Ese viejo adagio, ese ancestral grito de combate es una de esas frases que se nos antojan lejanas y épicas, constantes e inmutables. Pero no es así. Hasta La Guardia cambia.
La Guardia -la guardia de quien fuera, claro está- no se rendía hace tiempo, en los años de las guerras y la fama, no porque supiera por qué combatía, no porque le importara. No se rendía porque aquellos por los que luchaba, por los que moría sin rendirse tenían rostro, tenían cuerpo y, por regla general -salvo renombradas y cobardes excepciones-, porque morían con ellos.
Ahora la Guardia ya no es la Guardia. Tiene otros nombres, menos belicosos, más políticamente correctos, más sociológicos.
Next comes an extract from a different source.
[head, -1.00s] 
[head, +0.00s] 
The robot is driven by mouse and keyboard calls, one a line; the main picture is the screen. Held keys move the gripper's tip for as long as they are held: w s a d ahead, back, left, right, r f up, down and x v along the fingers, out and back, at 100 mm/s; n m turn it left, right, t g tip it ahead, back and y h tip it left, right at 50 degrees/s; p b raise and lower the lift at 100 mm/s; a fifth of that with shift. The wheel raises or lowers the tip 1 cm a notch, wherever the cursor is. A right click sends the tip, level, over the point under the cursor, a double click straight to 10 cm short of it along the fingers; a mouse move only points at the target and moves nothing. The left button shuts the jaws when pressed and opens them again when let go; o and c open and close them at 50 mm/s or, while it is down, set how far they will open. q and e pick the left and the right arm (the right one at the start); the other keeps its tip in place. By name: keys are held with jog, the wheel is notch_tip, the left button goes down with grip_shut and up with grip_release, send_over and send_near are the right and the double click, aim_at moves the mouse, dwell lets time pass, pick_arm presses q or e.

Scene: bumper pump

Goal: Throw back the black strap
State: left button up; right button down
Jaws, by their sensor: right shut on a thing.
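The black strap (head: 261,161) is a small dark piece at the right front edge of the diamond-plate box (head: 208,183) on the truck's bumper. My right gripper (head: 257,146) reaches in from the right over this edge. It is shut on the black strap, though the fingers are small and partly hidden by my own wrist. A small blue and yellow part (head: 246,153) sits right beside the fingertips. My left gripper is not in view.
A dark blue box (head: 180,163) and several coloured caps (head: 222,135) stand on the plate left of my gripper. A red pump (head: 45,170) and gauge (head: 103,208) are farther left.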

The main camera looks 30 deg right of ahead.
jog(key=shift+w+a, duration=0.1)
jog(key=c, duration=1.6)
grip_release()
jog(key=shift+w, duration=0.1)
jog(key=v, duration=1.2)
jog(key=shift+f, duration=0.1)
Ahora La Guardia son los equipos, los grupos de trabajo, los staffs -que maravilloso anglicismo Staff, suena como si tuviera que durar siempre-. Pero se llamen como se llamen siguen siendo lo mismo. Aquellos que sudan para que otros no tengan que hacerlo, aquellos que sobreviven para que otros puedan vivir a capricho.
En estos tiempos que corren -al menos en la mayor parte de los casos- ya nadie les pide la muerte y la sangre. Para que luego digan que la sociedad no ha evolucionado.
Pero es cierto. La Guardia -se llame ahora como se llame- ya no muere. No muere porque no le da tiempo. Ni siquiera le dan el tiempo suficiente para negociar una honrosa rendición.
Siempre hay alguien dispuesto a rendirse antes que ella. Siempre hay alguien que arroja la toalla desde detrás de los escudos de sus guardias de Corps, dejando a La Guardia -su guardia- desnuda de objetivos, vacía de recursos, huérfana de motivaciones. Siempre hay alguien que como no está dispuesto a morir con La Guardia prefiere que se rinda y se asegura de ello.
Y es entonces, cuando los pocos que aún quedan en pie de esa guardia, ahora rendida, sola y triste, vuelven la vista atrás buscando el motivo de tan prematura e indigna rendición. Y se dan cuenta de lo que esas aceleradas capitulaciones de aquellos que creían que luchaban con ellos han hecho con su vida.
Se dan cuenta, en un angustioso instante, de que sus cuarteles de invierno han sido transformados en eriales baldíos; de que sus pírricas soldadas han sido convertidas en bolsas de doblones para aquellos que han firmado las tristes rendiciones sin tenerles en cuenta; que sus vidas y haciendas se quedan sin futuro. Se dan cuenta de que no hay lugar donde retirarse. De que no hay lugar en donde establecer la última carga que les lleve a una muerte honrrosa porque no queda nadie por quien morir. Porque miran atrás y descubren que todos se han ido ya de vacaciones.
Pero hay una cosa que no cambia y no puede cambiar: La Guardia siempre ha creído en los milagros. Por eso sigue viva.
Y las Milagros llegan -y el que crea que esto es un error de concordancia es que no me conoce-.
Y te recuerdan que la Guardia es La Guardia porque ha elegido serlo. Que el vino que otros les sirve para rubricar tratos y firmar rendiciones a La Guardia le vale para brindar por el futuro que otros quieren robarles; que el movil que los banos señores de fácil armisticio usan para firmar paces sin guerra y contratar cruceros de verano, La Guardia lo utiliza para besar los corazones de aquellos que hincan la rodilla, para redescubrir el alma de aquellos que la estravían de pronto en un día de furia. Para recordar a todos sus hermanos de armas que la Guardia es La Guardia aunque haya que rendirse.
Y aquellos que habían hundido sus escudos, bajado sus espadas e hincado sus rodillas redescubren de milagro que da igual que les hayan rendido.
La Guardia ha cambiado.
Aún sigue sin rendirse más ya no se resigna al acto de morir.
Somos la última línea de defensa de los nuestros y de aquello que elegimos ser. La Guardia ya no muere ni se rinde. Ni ellos ni los suyos pueden permitirse ese lujo.
Y es algo que hemos recordado por arte de milagros.